As per the details, petitioner Faiza Mushtaq Gill has contended that the court in March disposed of a writ petition in light of an undertaking by the establishment division secretary that the Recruitment Policy of 2014 would be implemented with all prescribed quotas, including for minorities.
However, the respondent failed to implement his undertaking, as reflected in a recent media advertisement for the recruitment of females as captains in the Pakistan army.
She pleaded that the failure of the respondent to implement the settled laws and the policy of quotas for minorities in all recruitment amounted to a sheer violation of the order of the LHC and was sufficient for the initiation of proceedings for contempt of court.
The petitioner also asked the court to prosecute and convict the establishment secretary for contempt of court and order him to implement the undertaking.
The hearing of the contempt petition has been fixed for Friday (today) before Justice Shams Mahmood Mirza.
In 2009, the government of Pakistan reserved a minimum of five per cent job quota for minorities, which was intermittently followed by similar provisions from the provincial governments.
Evidence, however, indicates that it has not shown due results as members of the country’s vulnerable religious minorities remain unable to take advantage of the affirmative action with over 30,000 minority seats in various government departments remaining vacant despite the passage of nearly 14 years.
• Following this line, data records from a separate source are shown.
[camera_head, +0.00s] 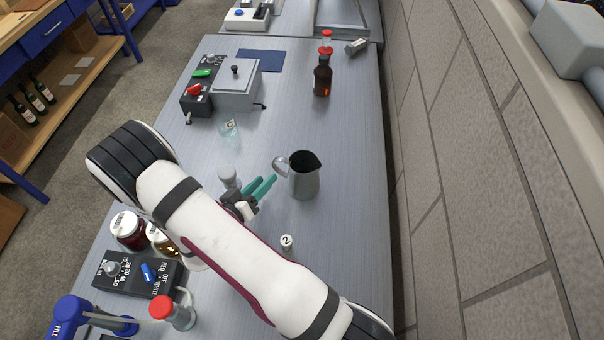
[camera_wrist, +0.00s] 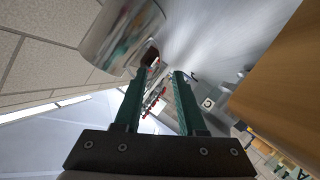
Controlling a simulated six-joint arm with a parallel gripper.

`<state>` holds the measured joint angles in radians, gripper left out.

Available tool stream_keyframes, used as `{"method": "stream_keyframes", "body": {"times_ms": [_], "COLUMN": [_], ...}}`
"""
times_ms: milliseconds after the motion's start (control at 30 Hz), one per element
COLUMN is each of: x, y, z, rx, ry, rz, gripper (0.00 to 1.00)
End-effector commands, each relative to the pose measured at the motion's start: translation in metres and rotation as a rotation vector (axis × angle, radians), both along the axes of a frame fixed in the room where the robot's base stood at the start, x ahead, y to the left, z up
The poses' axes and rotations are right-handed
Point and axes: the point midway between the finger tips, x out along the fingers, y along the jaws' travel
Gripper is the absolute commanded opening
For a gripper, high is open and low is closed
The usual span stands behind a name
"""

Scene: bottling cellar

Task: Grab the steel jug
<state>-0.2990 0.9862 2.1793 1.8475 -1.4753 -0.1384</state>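The steel jug (camera_head: 304,182) stands upright on the grey bench, its mouth open upward and its curved handle (camera_head: 281,166) on the left side. My gripper (camera_head: 267,182) has teal fingers and is just left of the jug, close to the handle. In the wrist view the fingers (camera_wrist: 161,74) are spread apart with nothing held between them. A shiny metal surface, which looks like the jug (camera_wrist: 122,32), fills the upper left there, outside the left finger. Whether a finger touches the jug or handle I cannot tell.
A small glass (camera_head: 229,127) and a grey box machine (camera_head: 236,88) are at back left. Jars (camera_head: 129,232) and a control box (camera_head: 138,274) are at front left. A brick wall (camera_head: 465,150) bounds the right.

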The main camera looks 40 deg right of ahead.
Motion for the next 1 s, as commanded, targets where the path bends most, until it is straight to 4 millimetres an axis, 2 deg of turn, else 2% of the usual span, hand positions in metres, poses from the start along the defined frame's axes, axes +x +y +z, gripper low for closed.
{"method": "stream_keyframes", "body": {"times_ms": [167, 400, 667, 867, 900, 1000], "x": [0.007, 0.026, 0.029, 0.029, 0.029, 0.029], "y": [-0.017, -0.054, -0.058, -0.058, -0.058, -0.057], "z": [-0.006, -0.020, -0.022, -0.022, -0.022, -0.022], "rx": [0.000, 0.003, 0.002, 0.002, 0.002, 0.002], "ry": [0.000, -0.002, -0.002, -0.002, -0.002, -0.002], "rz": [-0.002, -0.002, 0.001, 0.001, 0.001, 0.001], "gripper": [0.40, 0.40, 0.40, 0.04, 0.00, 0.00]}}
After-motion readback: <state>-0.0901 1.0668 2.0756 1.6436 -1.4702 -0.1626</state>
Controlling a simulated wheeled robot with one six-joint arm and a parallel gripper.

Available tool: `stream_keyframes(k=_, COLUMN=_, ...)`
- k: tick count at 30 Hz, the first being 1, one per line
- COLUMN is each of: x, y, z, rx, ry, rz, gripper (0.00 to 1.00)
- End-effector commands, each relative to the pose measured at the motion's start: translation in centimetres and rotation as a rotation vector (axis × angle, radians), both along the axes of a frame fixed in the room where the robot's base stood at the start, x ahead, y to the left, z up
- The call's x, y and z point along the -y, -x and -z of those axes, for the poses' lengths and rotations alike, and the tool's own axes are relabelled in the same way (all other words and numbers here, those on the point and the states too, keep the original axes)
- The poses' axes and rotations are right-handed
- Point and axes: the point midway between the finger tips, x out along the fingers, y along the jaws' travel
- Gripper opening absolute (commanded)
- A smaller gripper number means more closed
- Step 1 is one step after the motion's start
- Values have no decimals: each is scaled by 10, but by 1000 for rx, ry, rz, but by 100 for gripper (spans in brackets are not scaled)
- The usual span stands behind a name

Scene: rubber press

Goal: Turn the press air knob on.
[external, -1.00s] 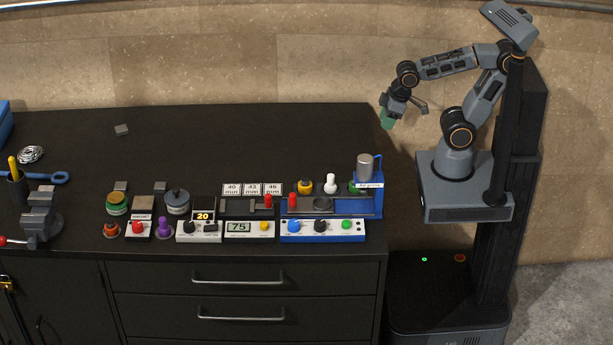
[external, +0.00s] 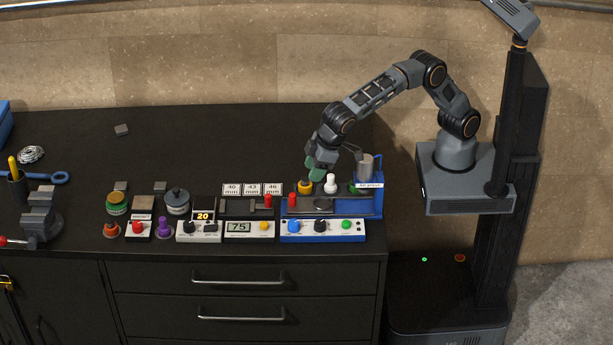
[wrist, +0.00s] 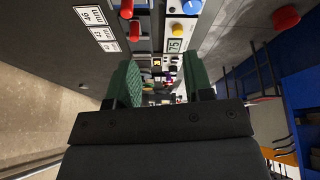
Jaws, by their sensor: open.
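The press (external: 368,200) is a blue frame with a grey cylinder on top, at the right end of the bench. Its front panel (external: 335,236) carries a blue knob (external: 293,226), a black knob (external: 320,226) and a green button (external: 346,225). I cannot read which knob is the air knob. The blue knob also shows at the top edge of the wrist view (wrist: 190,6). My gripper (external: 316,168) is open and empty, with green fingers. It hangs above and behind the panel, just over the yellow knob (external: 305,187), touching no panel knob.
A white knob (external: 330,183) and a red handle (external: 292,200) stand behind the panel. A gauge box reading 75 (external: 248,228) sits left of it. Number plates (external: 252,189) stand behind that. The back of the bench (external: 240,140) is mostly clear.

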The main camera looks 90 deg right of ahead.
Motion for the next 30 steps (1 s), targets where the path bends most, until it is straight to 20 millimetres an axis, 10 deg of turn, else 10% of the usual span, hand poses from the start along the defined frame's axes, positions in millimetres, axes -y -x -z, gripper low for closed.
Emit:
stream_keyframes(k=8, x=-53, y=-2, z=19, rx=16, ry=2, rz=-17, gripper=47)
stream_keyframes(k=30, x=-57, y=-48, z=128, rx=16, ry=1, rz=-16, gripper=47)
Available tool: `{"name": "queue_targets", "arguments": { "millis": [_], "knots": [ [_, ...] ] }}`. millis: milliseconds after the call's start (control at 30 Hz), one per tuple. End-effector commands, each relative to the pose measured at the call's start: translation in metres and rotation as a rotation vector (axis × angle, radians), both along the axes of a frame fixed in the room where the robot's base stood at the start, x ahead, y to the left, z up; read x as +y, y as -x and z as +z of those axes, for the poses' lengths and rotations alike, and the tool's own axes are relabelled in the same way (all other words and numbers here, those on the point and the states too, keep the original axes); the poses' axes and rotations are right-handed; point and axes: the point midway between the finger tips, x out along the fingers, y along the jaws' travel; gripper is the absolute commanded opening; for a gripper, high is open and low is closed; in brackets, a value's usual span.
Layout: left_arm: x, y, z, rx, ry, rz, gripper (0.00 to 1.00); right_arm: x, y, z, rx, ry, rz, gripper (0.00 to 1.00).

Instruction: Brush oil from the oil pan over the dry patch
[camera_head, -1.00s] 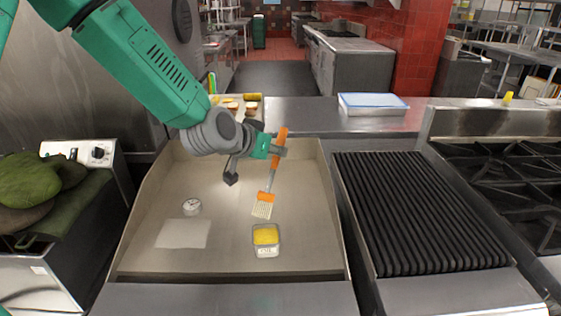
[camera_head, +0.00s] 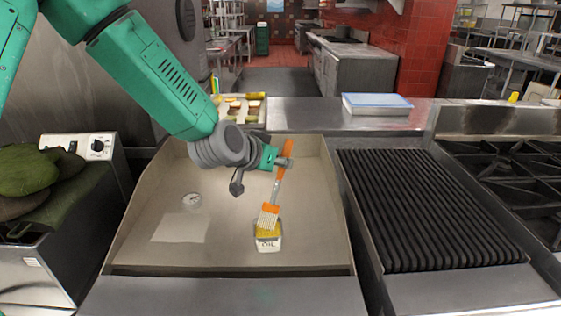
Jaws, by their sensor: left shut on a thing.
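My left gripper (camera_head: 282,162) is shut on the orange handle of the brush (camera_head: 285,150), above the griddle. The brush hangs down with its pale bristles (camera_head: 268,221) at the top of the oil pan (camera_head: 268,244), a small clear container with yellow oil and a white label. The bristles overlap the oil; I cannot tell how deep they are. The dry patch (camera_head: 180,228) is a lighter square on the griddle surface, left of the oil pan. My right gripper is not in view.
A small round white dial (camera_head: 191,200) lies on the griddle (camera_head: 225,255) above the patch. A ribbed grill (camera_head: 430,210) stands to the right. A blue-lidded tray (camera_head: 376,104) and a food tray (camera_head: 240,107) sit behind. Green cushion-like items (camera_head: 30,180) are at left.

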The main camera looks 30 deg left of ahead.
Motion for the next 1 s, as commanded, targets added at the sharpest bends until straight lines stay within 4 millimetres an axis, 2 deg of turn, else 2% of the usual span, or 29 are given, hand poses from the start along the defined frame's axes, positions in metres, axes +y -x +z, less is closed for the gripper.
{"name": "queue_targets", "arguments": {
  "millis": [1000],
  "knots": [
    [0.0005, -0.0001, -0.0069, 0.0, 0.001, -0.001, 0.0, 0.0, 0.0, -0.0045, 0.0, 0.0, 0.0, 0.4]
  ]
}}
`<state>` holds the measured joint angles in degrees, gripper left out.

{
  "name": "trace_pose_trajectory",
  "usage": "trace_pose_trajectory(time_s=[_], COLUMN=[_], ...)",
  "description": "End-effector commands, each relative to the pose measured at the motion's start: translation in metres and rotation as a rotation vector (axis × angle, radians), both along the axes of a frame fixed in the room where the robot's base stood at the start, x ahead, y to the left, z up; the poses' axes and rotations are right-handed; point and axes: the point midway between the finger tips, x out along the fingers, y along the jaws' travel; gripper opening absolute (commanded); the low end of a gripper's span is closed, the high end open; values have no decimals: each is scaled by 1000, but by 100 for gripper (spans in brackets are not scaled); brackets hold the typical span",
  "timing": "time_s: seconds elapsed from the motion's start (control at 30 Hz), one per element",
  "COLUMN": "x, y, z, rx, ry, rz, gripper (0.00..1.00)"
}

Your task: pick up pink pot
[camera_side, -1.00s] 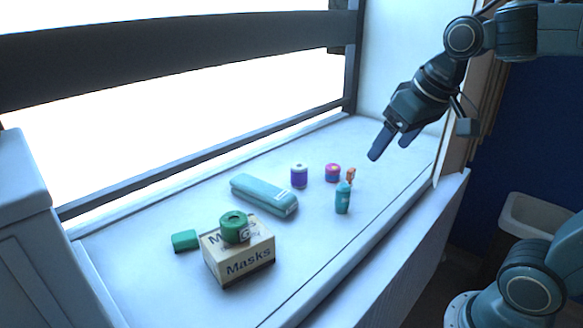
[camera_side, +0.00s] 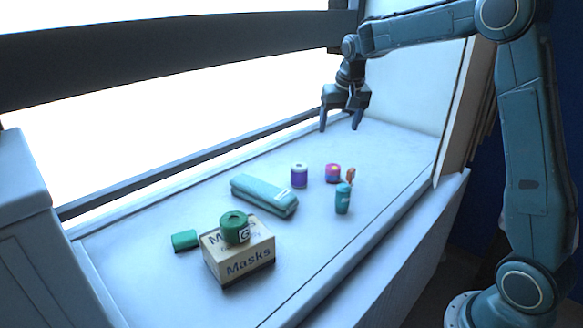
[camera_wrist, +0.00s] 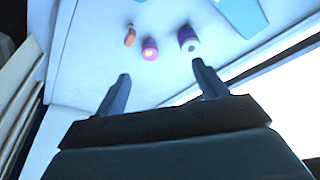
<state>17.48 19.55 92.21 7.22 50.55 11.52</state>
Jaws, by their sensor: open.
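The pink pot (camera_side: 333,173) is a small round pot with a pink top and a darker side, standing upright on the white surface. It also shows in the wrist view (camera_wrist: 150,49), ahead of the fingertips. My gripper (camera_side: 340,128) is open and empty, above and behind the pot in the side view. Its two fingers point down, apart from every object. In the wrist view my gripper (camera_wrist: 160,85) has the pot beyond its tips, roughly in line with the gap between the fingers.
A purple and white pot (camera_side: 299,176) stands left of the pink pot. A small orange item (camera_side: 350,175) and a teal bottle (camera_side: 343,199) stand close on its right. A teal case (camera_side: 264,195), a masks box (camera_side: 239,256) with a green roll (camera_side: 234,227), and a green block (camera_side: 185,240) lie further left.

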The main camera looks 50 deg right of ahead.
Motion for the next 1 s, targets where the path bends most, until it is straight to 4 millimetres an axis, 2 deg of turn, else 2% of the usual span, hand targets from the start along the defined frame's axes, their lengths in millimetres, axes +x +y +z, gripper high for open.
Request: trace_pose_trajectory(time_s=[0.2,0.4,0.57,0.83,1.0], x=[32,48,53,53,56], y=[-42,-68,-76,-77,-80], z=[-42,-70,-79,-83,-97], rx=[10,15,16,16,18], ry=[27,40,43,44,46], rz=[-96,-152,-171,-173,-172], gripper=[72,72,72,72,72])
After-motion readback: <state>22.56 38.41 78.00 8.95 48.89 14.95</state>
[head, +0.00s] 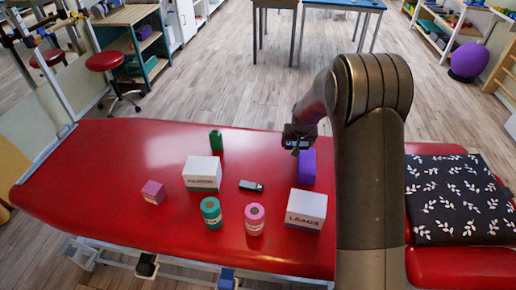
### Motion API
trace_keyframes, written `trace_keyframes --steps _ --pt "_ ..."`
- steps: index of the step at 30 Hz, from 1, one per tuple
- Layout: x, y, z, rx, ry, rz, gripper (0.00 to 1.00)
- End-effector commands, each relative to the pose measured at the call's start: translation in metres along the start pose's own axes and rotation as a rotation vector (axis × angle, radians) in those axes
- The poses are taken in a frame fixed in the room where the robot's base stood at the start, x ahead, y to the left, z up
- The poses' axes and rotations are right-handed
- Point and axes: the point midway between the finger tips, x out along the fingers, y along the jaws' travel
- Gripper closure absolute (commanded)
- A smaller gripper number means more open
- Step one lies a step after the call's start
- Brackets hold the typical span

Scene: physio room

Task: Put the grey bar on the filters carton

While minority leaders have repeatedly voiced their concerns over the state’s failure to ensure provision of said government sector jobs, last year, the Supreme Court also expressed its concern over the vacant job slots.
The government, however, remains unable to ascertain why the minority employment quota has not worked and how non-compliance could have been avoided.
Experts believe the absence of minority employees is open to many plausible interpretations varying from compliance and implementation of quota to hostile political environment, social resistance, practical neglect and also lack of stringent constitutional and sub-ordinate legislation and rules to ensure its compliance.